Along with most people, I watch the Christmas movies that abound at this time of the year. My favorites have always been the same: White Christmas, It’s A Wonderful Life, A Christmas Carol,  Miracle on Thirty-Fourth Street, and many others. And I still love Rudolph, the Red-Nosed Reindeer. However, since the movie Prancer came out, I have to admit that’s one of my very favorites.

Prancer first came out in 1989 with Sam Elliot,  (one of my favorite actors), Cloris Leachman, and a  little girl named, Rebekkah Harrell.  It’s the story of a farm girl who nurses a wounded reindeer she believes is one of Santa’s reindeer. It had fallen from a display that hung across the street. Her aim is to get him well enough to be able to fly on Christmas Eve with the other reindeer. Disillusioned by the girl’s mother’s death, her father doesn’t think he’s  capable of raising a little girl and wants to give her to his sister. Naturally, the little girl doesn’t want to leave her home and her father. He is unaware of the going-ons occurring on the farm between the reindeer and his daughter. Many hilarious scenes are involved here.

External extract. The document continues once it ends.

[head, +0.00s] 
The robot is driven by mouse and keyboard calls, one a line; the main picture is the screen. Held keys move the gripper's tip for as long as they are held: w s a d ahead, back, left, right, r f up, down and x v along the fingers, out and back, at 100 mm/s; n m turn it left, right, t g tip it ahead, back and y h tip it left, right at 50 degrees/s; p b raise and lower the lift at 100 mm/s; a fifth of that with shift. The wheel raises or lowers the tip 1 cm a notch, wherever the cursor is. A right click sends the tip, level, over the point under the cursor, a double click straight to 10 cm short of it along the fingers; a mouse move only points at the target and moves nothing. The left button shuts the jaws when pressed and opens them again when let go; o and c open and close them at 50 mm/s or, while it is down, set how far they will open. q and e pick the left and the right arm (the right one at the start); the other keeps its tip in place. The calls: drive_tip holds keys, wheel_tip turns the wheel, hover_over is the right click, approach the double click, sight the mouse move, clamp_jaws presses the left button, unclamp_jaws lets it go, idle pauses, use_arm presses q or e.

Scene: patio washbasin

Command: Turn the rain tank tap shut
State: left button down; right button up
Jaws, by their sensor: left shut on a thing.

This is  a movie with a love story between two people who love each other and between a girl and an animal whom she learns to love. Of course, all ends well and Prancer does learn to fly through the air due to the ministrations of his little nursemaid. The father reads to his daughter near the end of the movie:

“You tear apart a baby’s rattle, and you see what makes the noise inside. But there is a veil covering the unseen world, which not the strongest man can push aside. Only faith, poetry, love, and romance can push aside that curtain and view the beauty and glory beyond. Is it all real? In all this world, there is nothing else real in the body. Santa Claus, thank God he lives and lives forever, a thousand years from now, ten times ten thousand years from now, and he will continue to make glad the hearts of childhood.”

It is sad when one becomes an adult to lose the innocence they had when a child. To see things in a  different light as they really are and to lose the dreams we had when younger. This movie makes it clear to us that you’re never too old to dream.

Thought for the day: Merry Christmas to all and to all a good night!